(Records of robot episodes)
**********

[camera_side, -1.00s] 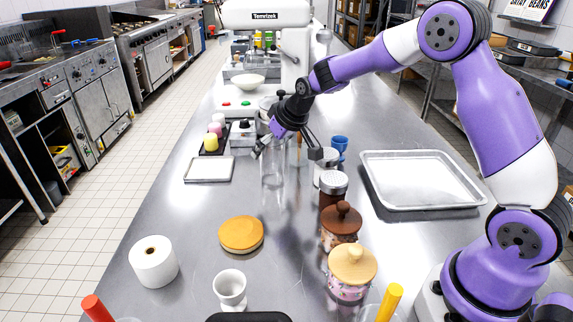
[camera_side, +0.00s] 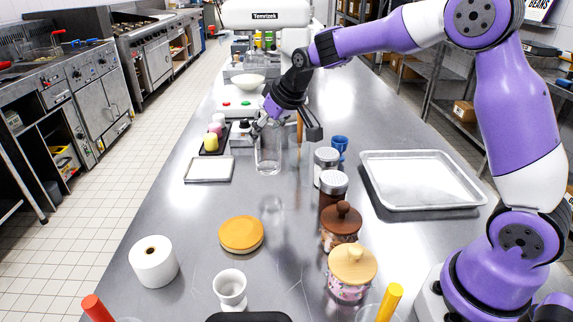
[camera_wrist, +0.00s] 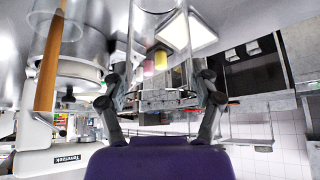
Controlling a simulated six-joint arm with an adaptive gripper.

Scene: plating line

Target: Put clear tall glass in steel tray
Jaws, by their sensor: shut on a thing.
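The clear tall glass (camera_side: 268,158) is upright in my gripper (camera_side: 281,130), a little above the steel counter, with a faint reflection below it. In the wrist view my gripper (camera_wrist: 160,88) has its two fingers on either side of the glass (camera_wrist: 160,50), whose see-through walls are hard to make out. The steel tray (camera_side: 472,198) lies flat and empty on the right of the counter, well to the right of the glass.
Shaker jars (camera_side: 333,184), a brown-lidded jar (camera_side: 342,222) and a blue cup (camera_side: 340,143) stand between the glass and the tray. A small light tray (camera_side: 208,170) lies to the left. An orange lid (camera_side: 241,234), white roll (camera_side: 153,262) and egg cup (camera_side: 230,289) are nearer the camera.

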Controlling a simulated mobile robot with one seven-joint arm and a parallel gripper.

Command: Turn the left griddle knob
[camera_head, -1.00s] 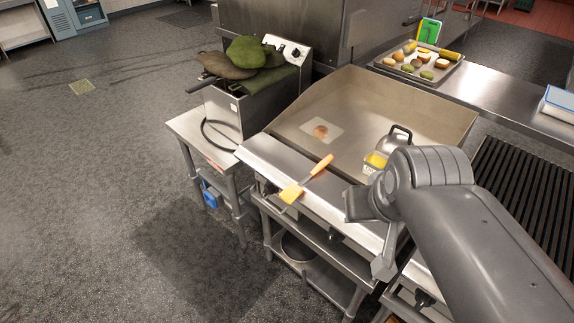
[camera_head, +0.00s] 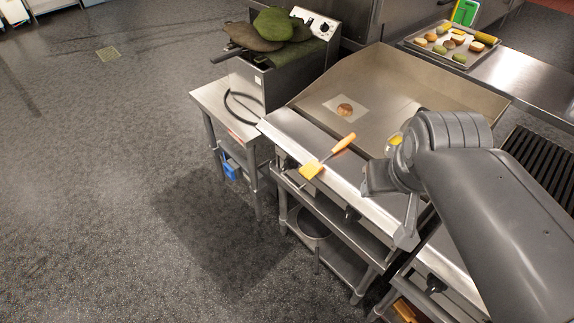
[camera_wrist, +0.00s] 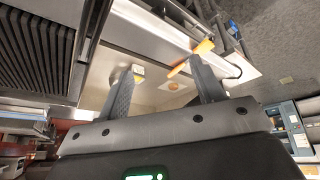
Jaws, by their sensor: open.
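The griddle (camera_head: 385,85) is a wide steel plate with raised sides and a smooth front ledge. A dark knob (camera_head: 289,163) shows low on its front at the left, partly hidden by the ledge and brush. A second black knob (camera_head: 352,214) sits farther right on the same front. My gripper (camera_wrist: 161,63) is open and empty in the wrist view, its two fingers spread over the griddle scene. In the head view my arm hangs over the right part of the griddle front, right of both knobs, and its fingers are mostly hidden.
An orange-handled brush (camera_head: 328,158) lies across the front ledge. A fryer (camera_head: 285,84) with green cloth-like items stands at the left. A tray of food (camera_head: 452,45) sits behind. A grill (camera_head: 545,165) is at the right. The floor (camera_head: 120,180) on the left is clear.

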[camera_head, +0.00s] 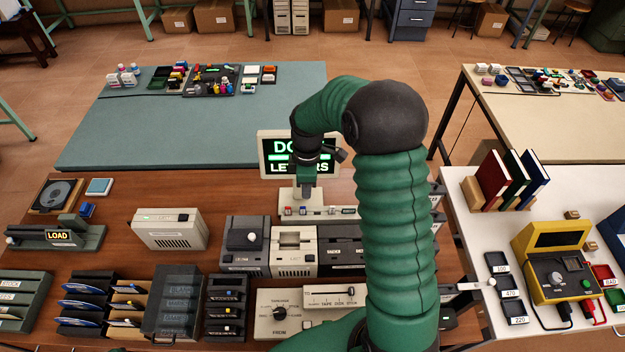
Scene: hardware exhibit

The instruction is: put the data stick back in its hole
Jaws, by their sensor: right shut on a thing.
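My right arm reaches up from the bottom and bends over to the left. Its gripper (304,188) points down in front of the monitor, over the left part of a pale rack (335,211) with small coloured pieces in it. The gripper is shut on a small thing, apparently the data stick, which is mostly hidden between the fingers and too small to make out. I cannot tell whether it touches the rack. The individual holes are too small to see. My left gripper is not in view.
A monitor (268,146) with green lettering stands just behind the gripper. Grey desk units (292,262) stand in front of the rack. My arm hides part of the desk's right side. A white case (170,232) stands left; bare wooden desktop (235,195) lies between.

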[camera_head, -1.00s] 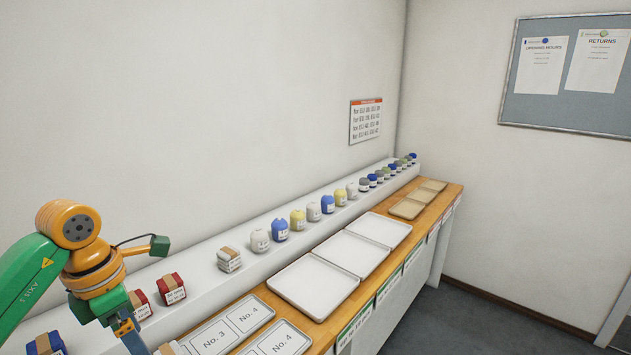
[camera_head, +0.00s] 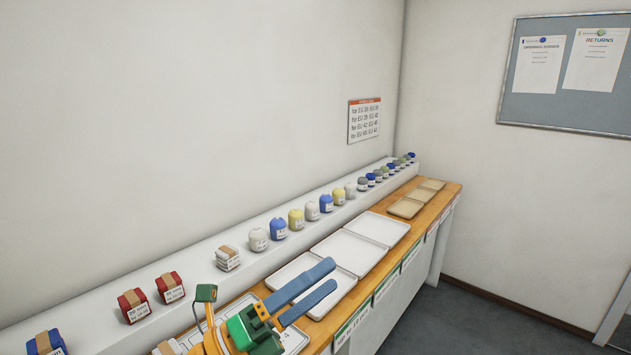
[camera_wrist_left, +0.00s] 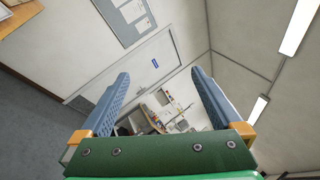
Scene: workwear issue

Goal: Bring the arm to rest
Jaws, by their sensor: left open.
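My left gripper (camera_head: 307,291) is over the front part of the counter in the head view, with its blue fingers pointing up and to the right. It is open and holds nothing. In the left wrist view the two blue fingers (camera_wrist_left: 160,100) stand wide apart, with only the distant room between them. The gripper covers part of the numbered mats and of the nearest white tray in the head view. My right gripper is not in view.
A white shelf (camera_head: 90,308) along the wall carries red packs (camera_head: 170,287), a white pack (camera_head: 228,258) and a row of small coloured bundles. White trays (camera_head: 367,229) and tan trays (camera_head: 406,208) lie on the wooden counter (camera_head: 418,223). Grey floor (camera_head: 470,315) is clear at the right.

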**********

▶ What is being asked: Return the entries unchanged, save for the pictures, which do not belong in the copy.

▶ Full solution:
[camera_side, -1.00s] 
[camera_side, +0.00s] 
[camera_wrist, +0.00s] 
Controlling a simulated six-joint arm with an adaptive gripper.

Scene: plating line

Target: Put clear tall glass in steel tray
Jaws, by their sensor: shut on a thing.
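The clear tall glass (camera_side: 268,158) is upright in my gripper (camera_side: 281,130), a little above the steel counter, with a faint reflection below it. In the wrist view my gripper (camera_wrist: 160,88) has its two fingers on either side of the glass (camera_wrist: 160,50), whose see-through walls are hard to make out. The steel tray (camera_side: 472,198) lies flat and empty on the right of the counter, well to the right of the glass.
Shaker jars (camera_side: 333,184), a brown-lidded jar (camera_side: 342,222) and a blue cup (camera_side: 340,143) stand between the glass and the tray. A small light tray (camera_side: 208,170) lies to the left. An orange lid (camera_side: 241,234), white roll (camera_side: 153,262) and egg cup (camera_side: 230,289) are nearer the camera.

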Controlling a simulated mobile robot with one seven-joint arm and a parallel gripper.

Command: Turn the left griddle knob
[camera_head, -1.00s] 
[camera_head, +0.00s] 
[camera_wrist, +0.00s] 
Jaws, by their sensor: open.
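The griddle (camera_head: 385,85) is a wide steel plate with raised sides and a smooth front ledge. A dark knob (camera_head: 289,163) shows low on its front at the left, partly hidden by the ledge and brush. A second black knob (camera_head: 352,214) sits farther right on the same front. My gripper (camera_wrist: 161,63) is open and empty in the wrist view, its two fingers spread over the griddle scene. In the head view my arm hangs over the right part of the griddle front, right of both knobs, and its fingers are mostly hidden.
An orange-handled brush (camera_head: 328,158) lies across the front ledge. A fryer (camera_head: 285,84) with green cloth-like items stands at the left. A tray of food (camera_head: 452,45) sits behind. A grill (camera_head: 545,165) is at the right. The floor (camera_head: 120,180) on the left is clear.

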[camera_head, +0.00s] 
Scene: hardware exhibit

The instruction is: put the data stick back in its hole
Jaws, by their sensor: right shut on a thing.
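My right arm reaches up from the bottom and bends over to the left. Its gripper (304,188) points down in front of the monitor, over the left part of a pale rack (335,211) with small coloured pieces in it. The gripper is shut on a small thing, apparently the data stick, which is mostly hidden between the fingers and too small to make out. I cannot tell whether it touches the rack. The individual holes are too small to see. My left gripper is not in view.
A monitor (268,146) with green lettering stands just behind the gripper. Grey desk units (292,262) stand in front of the rack. My arm hides part of the desk's right side. A white case (170,232) stands left; bare wooden desktop (235,195) lies between.

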[camera_head, -1.00s] 
[camera_head, +0.00s] 
[camera_wrist_left, +0.00s] 
Scene: workwear issue

Goal: Bring the arm to rest
Jaws, by their sensor: left open.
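My left gripper (camera_head: 307,291) is over the front part of the counter in the head view, with its blue fingers pointing up and to the right. It is open and holds nothing. In the left wrist view the two blue fingers (camera_wrist_left: 160,100) stand wide apart, with only the distant room between them. The gripper covers part of the numbered mats and of the nearest white tray in the head view. My right gripper is not in view.
A white shelf (camera_head: 90,308) along the wall carries red packs (camera_head: 170,287), a white pack (camera_head: 228,258) and a row of small coloured bundles. White trays (camera_head: 367,229) and tan trays (camera_head: 406,208) lie on the wooden counter (camera_head: 418,223). Grey floor (camera_head: 470,315) is clear at the right.

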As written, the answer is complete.